**Directive:**
Show, in full, each line of the data that contains "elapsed".

## Start Stored data

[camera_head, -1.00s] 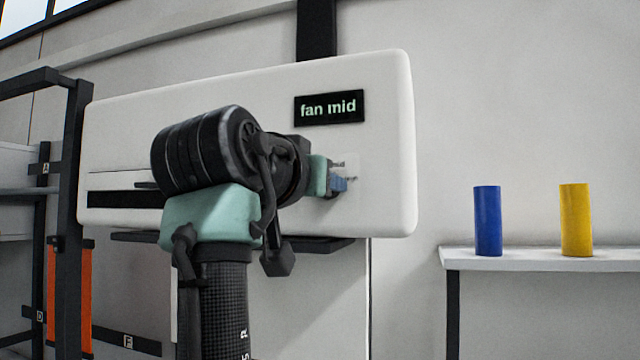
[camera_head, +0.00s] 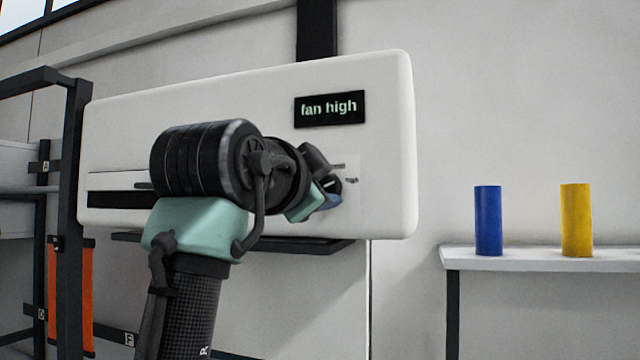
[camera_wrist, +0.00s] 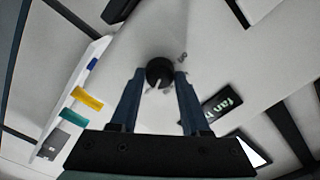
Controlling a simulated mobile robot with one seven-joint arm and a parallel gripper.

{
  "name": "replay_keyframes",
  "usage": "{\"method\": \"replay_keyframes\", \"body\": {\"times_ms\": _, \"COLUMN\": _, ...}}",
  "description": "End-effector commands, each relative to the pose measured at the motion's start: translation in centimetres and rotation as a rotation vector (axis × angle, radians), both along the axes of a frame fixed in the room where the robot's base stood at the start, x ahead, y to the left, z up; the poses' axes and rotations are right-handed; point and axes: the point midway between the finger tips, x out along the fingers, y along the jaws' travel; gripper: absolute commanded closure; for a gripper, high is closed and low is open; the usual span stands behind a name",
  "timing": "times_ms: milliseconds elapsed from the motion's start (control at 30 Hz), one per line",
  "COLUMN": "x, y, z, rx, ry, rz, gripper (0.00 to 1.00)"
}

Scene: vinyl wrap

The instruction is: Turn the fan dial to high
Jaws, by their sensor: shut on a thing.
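The white fan unit (camera_head: 387,130) hangs on the wall. Its black display (camera_head: 329,108) reads "fan high". The display also shows, partly cut by a finger, in the wrist view (camera_wrist: 222,104). The round black dial (camera_wrist: 159,72) with a pale pointer sits between my gripper's two blue fingers in the wrist view. My gripper (camera_wrist: 156,84) is shut on the dial, one finger on each side. In the head view my gripper (camera_head: 329,197) is at the unit's right part, below the display, and my wrist hides most of the dial.
A white shelf (camera_head: 540,259) at the right holds a blue cylinder (camera_head: 488,220) and a yellow cylinder (camera_head: 576,220). A dark rack frame (camera_head: 70,150) with an orange panel (camera_head: 75,300) stands at the left. The wall between unit and shelf is clear.

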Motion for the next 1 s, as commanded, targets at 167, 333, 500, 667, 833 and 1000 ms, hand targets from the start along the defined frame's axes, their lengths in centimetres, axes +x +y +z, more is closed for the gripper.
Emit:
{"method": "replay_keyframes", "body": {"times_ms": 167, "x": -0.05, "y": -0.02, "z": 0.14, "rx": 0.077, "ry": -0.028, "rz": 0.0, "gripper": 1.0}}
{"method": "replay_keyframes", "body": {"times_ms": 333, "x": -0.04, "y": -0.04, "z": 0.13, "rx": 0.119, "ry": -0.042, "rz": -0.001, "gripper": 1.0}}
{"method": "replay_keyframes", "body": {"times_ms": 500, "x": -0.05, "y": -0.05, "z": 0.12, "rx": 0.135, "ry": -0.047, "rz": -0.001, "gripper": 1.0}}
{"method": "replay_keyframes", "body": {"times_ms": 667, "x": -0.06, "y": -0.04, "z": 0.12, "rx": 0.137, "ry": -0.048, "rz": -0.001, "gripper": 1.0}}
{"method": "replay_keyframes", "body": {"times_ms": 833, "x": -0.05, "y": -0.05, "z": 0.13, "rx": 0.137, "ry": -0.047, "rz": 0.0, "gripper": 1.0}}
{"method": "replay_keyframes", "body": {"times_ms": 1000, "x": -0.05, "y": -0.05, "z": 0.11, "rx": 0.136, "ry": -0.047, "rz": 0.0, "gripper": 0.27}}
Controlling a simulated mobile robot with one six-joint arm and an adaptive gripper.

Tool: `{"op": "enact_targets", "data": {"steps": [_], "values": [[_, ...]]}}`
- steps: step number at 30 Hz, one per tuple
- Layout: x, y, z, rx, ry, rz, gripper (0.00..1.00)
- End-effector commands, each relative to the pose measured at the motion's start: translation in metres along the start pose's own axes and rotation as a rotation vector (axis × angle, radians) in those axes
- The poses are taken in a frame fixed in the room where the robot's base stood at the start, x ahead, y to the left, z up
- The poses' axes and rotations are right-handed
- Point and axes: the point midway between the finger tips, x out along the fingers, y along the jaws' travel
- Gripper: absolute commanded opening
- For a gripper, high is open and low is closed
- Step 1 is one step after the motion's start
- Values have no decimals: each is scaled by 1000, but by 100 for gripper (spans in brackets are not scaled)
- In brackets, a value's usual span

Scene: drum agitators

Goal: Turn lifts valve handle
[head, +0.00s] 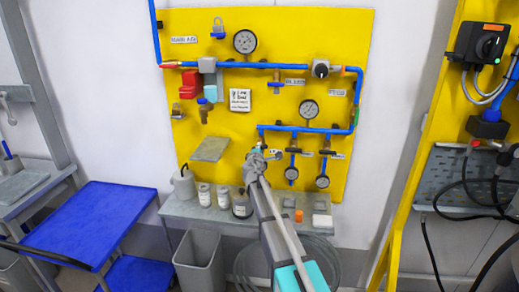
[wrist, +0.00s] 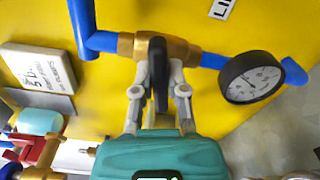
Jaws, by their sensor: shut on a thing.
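The valve handle (wrist: 157,62) shows in the wrist view as a dark, narrow lever seen nearly end-on. It sits on a brass valve body (wrist: 186,51) in a blue pipe. My gripper (wrist: 160,80) has one finger on each side of the handle and is shut on it. In the head view my gripper (head: 254,160) is at the lower branch pipes of the yellow panel (head: 345,40), and it hides the handle there. A white label (wrist: 222,8) beside the valve is cut off and shows only "LI".
A round gauge (wrist: 250,77) is on the pipe just right of the valve in the wrist view. A white sign (wrist: 38,67) is at the left. In the head view a shelf (head: 180,208) with containers stands below, and a blue cart (head: 95,215) is at the left.

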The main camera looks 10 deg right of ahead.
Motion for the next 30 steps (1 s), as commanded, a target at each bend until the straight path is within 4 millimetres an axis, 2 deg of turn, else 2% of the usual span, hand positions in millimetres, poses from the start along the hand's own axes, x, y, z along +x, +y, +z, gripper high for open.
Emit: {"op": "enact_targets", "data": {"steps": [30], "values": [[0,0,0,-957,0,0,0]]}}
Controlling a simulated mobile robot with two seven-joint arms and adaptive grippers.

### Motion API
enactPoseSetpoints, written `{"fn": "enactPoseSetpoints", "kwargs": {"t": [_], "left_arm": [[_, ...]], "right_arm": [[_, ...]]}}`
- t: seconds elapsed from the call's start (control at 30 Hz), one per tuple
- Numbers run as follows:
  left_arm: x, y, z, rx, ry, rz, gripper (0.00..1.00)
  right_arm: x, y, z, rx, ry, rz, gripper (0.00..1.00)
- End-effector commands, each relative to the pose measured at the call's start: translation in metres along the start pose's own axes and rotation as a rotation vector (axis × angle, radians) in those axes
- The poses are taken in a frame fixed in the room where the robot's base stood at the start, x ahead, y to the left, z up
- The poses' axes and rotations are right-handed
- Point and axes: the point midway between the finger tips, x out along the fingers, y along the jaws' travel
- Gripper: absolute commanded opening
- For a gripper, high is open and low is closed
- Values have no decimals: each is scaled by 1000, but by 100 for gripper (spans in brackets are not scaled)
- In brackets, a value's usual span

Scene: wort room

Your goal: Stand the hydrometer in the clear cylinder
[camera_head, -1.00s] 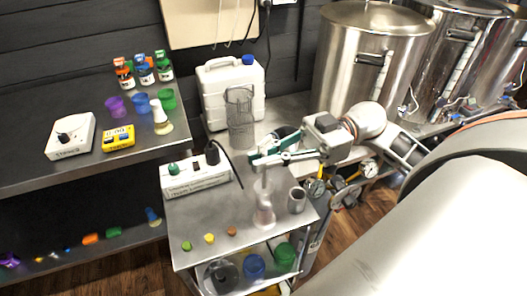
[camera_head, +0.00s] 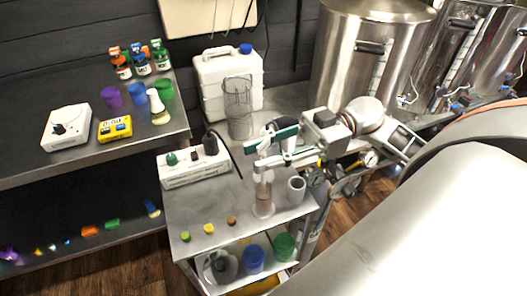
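The clear cylinder (camera_head: 263,208) stands upright on the steel cart top, near its right front. A pale, slim shape that looks like the hydrometer (camera_head: 264,178) shows upright at the cylinder's mouth, just below the fingers. It is faint, and I cannot tell how deep it sits. My right gripper (camera_head: 259,154) reaches in from the right, above the cylinder. Its two fingers, with green parts, are spread with a visible gap and appear to hold nothing. My left gripper is not in view.
A steel cup (camera_head: 297,190) stands close right of the cylinder. A white box with knobs (camera_head: 194,168) lies behind left, and a wire mesh cylinder (camera_head: 239,112) stands behind. Small coloured caps (camera_head: 209,229) line the cart's front. The cart top left of the cylinder is clear.

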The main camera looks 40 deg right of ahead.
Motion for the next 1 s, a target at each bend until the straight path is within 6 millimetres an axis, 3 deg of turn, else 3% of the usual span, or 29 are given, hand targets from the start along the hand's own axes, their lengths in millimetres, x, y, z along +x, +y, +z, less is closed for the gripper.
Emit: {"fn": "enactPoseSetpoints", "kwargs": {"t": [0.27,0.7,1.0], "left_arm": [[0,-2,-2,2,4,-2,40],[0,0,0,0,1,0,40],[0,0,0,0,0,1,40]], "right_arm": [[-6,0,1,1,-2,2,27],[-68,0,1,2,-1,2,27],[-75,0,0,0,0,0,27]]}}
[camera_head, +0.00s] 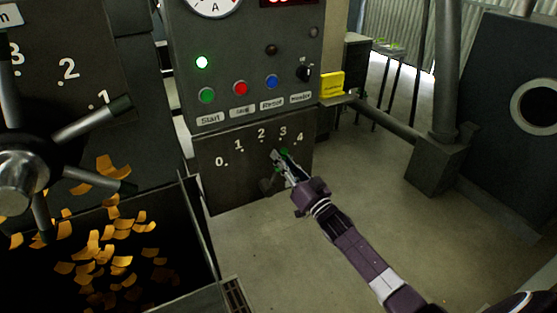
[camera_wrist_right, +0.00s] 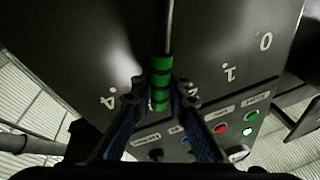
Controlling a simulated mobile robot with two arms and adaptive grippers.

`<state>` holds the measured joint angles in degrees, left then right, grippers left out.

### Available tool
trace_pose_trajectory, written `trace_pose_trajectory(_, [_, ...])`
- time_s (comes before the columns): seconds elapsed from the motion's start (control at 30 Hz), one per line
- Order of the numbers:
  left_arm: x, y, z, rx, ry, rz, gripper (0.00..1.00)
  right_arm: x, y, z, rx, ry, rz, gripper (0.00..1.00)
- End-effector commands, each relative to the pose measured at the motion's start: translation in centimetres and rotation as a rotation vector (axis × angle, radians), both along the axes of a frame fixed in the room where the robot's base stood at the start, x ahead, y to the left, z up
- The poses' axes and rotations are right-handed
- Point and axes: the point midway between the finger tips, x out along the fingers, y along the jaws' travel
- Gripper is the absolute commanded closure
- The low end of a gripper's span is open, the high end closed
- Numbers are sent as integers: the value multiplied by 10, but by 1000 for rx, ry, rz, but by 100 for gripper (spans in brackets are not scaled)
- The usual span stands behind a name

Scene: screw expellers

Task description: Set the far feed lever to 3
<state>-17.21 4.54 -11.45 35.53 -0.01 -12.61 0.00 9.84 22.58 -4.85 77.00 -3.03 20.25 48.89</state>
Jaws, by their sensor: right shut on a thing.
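The feed lever has a green and black banded grip (camera_wrist_right: 161,82) on a thin metal rod, in the right wrist view. It stands on the dark scale plate (camera_head: 235,188) marked 0 to 4, below the button panel in the head view. My right gripper (camera_head: 281,158) is shut on the lever's grip, and its fingers (camera_wrist_right: 160,100) lie on both sides of it. The lever points up near the 3; the gripper hides the exact spot in the right wrist view, so I cannot tell if it is exactly on it. My left gripper is not in view.
A large spoked handwheel (camera_head: 22,172) stands at the left, above a dark bin (camera_head: 195,215) with orange flakes. Above the scale plate is a panel with a green, a red and a blue button (camera_head: 271,82). Floor (camera_head: 370,200) to the right is clear.

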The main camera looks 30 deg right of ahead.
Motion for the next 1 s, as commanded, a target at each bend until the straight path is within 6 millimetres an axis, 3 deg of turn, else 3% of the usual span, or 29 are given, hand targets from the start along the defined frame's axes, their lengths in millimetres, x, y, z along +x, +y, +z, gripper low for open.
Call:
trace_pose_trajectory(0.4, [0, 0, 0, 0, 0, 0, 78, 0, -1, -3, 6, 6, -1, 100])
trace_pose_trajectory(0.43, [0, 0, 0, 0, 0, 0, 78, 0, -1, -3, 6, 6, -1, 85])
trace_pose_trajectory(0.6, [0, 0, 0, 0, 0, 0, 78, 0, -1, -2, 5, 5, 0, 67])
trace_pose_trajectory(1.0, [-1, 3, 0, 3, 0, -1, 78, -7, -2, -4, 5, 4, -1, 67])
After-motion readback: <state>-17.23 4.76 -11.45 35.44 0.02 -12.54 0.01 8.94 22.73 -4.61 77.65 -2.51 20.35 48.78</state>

## End Stored data

**Written reply:**
  "timing": "times_ms: milliseconds elapsed from the motion's start (control at 30 Hz), one per line",
- t: seconds elapsed from the call's start (control at 30 Hz), one per tuple
- time_s (comes before the columns): seconds elapsed from the motion's start (control at 30 Hz), one per line

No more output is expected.